===== Supplied information

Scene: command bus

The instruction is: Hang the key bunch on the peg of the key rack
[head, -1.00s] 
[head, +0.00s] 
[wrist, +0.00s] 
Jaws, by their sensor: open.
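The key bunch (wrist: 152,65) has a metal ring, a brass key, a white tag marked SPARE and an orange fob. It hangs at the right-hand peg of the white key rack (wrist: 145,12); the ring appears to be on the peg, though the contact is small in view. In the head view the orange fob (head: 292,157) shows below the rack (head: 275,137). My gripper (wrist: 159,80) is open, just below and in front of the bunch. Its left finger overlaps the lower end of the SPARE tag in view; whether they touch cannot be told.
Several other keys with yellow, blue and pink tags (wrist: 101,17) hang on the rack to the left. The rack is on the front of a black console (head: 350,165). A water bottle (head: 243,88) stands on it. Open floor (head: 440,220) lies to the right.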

==========

**Challenge**
From the top of the listing above, restate each line word for word up to and including the line with "[wrist, +0.00s]"; add nothing else.

**Expected output**
Scene: command bus

The instruction is: Hang the key bunch on the peg of the key rack
[head, -1.00s] 
[head, +0.00s] 
[wrist, +0.00s] 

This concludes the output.